De Britto is choosing clothes from Saveth’s Phnom Penh apartment during pre-production for The Last Reel – a new film to begin shooting this week in Battambang, by first-time director Kulikar Sotho.
A modern intergenerational drama, the film mines the legacy of the “Golden Age of Cinema” – the period of the 1960s and early ’70s when Cambodian cinema enjoyed immense popular and creative success across Southeast Asia – and stars 69-year-old Saveth, one of the few artists of the period still alive.
“She’s probably the most prominent person associated with that time,” the film’s producer, Nick Ray, says. “The fact she was the right age and is a good actor is kind of perfect. The part was almost made for her.”
Other actors, including the role of Saveth’s onscreen daughter, who discovers her mother was a famous actress in the ’60s, and characters in the film’s fictional Golden-Era film-within-the-film, were found by local audition agents, whose brief was “to find the undiscovered gems.”
Written by British writer Ian Masters, formerly a scriptwriter at Cambodia’s BBC Media Action, The Last Reel was initially to be made as a flagship launch for a new film and media school in Siem Reap, says Ray.
When the school didn’t get off the ground, Kulikar and Ray’s production company, Hanuman Films, took over the project.
“It’s not going to glorify the Golden Era; the backdrop is a lot of family conflict. It’s really nice to tell the story of three eras: the 1960s Sihanouk era, the Khmer Rouge and contemporary [times],” Ray says.

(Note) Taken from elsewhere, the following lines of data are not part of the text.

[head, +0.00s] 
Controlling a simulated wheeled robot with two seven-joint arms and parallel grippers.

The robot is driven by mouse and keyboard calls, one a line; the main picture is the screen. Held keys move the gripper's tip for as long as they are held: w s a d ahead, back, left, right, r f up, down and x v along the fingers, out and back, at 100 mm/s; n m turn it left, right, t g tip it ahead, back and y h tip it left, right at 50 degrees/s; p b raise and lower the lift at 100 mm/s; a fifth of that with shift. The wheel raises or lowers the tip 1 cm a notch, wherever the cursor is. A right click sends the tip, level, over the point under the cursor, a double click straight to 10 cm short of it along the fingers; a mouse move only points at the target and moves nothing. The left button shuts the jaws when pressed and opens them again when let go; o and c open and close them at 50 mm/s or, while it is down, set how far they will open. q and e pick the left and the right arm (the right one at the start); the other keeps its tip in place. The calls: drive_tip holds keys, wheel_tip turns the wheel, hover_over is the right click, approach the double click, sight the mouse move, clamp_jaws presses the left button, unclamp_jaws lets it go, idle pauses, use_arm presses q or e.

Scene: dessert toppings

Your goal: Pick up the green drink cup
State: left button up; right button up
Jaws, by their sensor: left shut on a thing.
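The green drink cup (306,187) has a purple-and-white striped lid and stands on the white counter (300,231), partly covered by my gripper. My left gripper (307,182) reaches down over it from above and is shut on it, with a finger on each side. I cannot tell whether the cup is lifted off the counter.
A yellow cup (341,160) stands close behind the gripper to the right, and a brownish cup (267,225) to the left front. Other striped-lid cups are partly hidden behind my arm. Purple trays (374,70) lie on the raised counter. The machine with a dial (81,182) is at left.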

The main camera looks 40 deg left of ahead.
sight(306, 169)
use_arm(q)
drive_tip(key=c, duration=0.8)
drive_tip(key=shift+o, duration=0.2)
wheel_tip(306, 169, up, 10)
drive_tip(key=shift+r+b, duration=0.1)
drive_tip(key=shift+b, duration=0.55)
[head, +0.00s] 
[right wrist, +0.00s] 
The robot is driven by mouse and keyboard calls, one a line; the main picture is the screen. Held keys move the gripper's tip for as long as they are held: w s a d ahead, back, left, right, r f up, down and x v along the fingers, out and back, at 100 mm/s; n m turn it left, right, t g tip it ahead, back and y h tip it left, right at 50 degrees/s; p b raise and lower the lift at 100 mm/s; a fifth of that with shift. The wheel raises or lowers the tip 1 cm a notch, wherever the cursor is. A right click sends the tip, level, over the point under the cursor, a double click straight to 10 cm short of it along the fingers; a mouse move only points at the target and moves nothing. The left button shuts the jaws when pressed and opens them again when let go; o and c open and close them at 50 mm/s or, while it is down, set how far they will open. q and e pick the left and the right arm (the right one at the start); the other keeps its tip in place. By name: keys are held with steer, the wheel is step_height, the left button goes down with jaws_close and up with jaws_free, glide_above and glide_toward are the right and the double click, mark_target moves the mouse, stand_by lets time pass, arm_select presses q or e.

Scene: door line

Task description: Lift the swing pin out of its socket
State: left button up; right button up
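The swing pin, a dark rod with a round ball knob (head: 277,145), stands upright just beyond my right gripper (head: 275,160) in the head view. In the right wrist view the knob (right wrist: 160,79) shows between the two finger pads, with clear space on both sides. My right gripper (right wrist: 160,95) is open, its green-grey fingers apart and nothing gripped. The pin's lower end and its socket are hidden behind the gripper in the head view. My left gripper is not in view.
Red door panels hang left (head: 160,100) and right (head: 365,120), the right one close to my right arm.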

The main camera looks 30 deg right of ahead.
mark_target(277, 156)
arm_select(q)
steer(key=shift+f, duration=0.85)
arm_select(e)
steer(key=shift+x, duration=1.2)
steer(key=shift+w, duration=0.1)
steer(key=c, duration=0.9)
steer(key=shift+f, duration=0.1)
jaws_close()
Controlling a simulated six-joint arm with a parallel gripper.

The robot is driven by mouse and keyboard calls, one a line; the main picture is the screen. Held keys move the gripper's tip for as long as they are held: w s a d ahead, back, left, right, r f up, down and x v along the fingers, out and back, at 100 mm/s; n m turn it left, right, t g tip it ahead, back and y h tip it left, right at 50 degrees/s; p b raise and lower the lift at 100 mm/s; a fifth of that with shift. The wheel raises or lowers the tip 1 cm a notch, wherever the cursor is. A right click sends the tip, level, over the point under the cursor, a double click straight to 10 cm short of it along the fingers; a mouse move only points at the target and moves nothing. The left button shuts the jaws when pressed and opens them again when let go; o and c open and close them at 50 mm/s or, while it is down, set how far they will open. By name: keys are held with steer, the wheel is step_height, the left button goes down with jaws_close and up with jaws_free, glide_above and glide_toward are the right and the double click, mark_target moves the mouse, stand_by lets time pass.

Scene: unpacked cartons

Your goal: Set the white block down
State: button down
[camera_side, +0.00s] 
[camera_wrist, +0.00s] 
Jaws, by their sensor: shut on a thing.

Tapping into the resurgence of interest in ’60s and ’70s cinema and music, The Last Reel comes on the coattails of documentaries Golden Slumbers, French-Cambodian director Davy Chou’s yearning investigation into the era’s surviving performers, and the long-awaited upcoming rock ‘n’ roll documentary Don’t Think I’ve Forgotten, by John Pirozzi.
In addition, the film will be scored by Dengue Fever members Paul Smith and Chhom Nimol, whose ’60s-inspired psychedelic pop has won Sinn Sisamouth and Ros Sereysothea a new cross-border legion of fans.
With nine Cambodia-related film credits to their production company, Kulikar and Ray are collaborating with a number of former film colleagues, including Australian line producer Michael Cody, with whom they worked on the critically acclaimed Wish You Were Here. Australian and German colleagues will apply to their respective film bodies for funding, Ray says.
“Kulikar and I are interested in having a Cambodian identity” for the film, he says, which has roughly been budgeted at $350,000 and is expected to finish filming in April or May, with a tentative completion date set for July. Filming for the trailer is being held in Siem Reap.
For Saveth, the film comes as a welcome change from recent roles – The Last Reel role is the closest she’s played to her real life, she says.
“[Kulikar] thought of me because the story was about an actor and the cinema before the war... Since 1993, when I came back to my country [after fleeing to France], this is the first time the story is different.”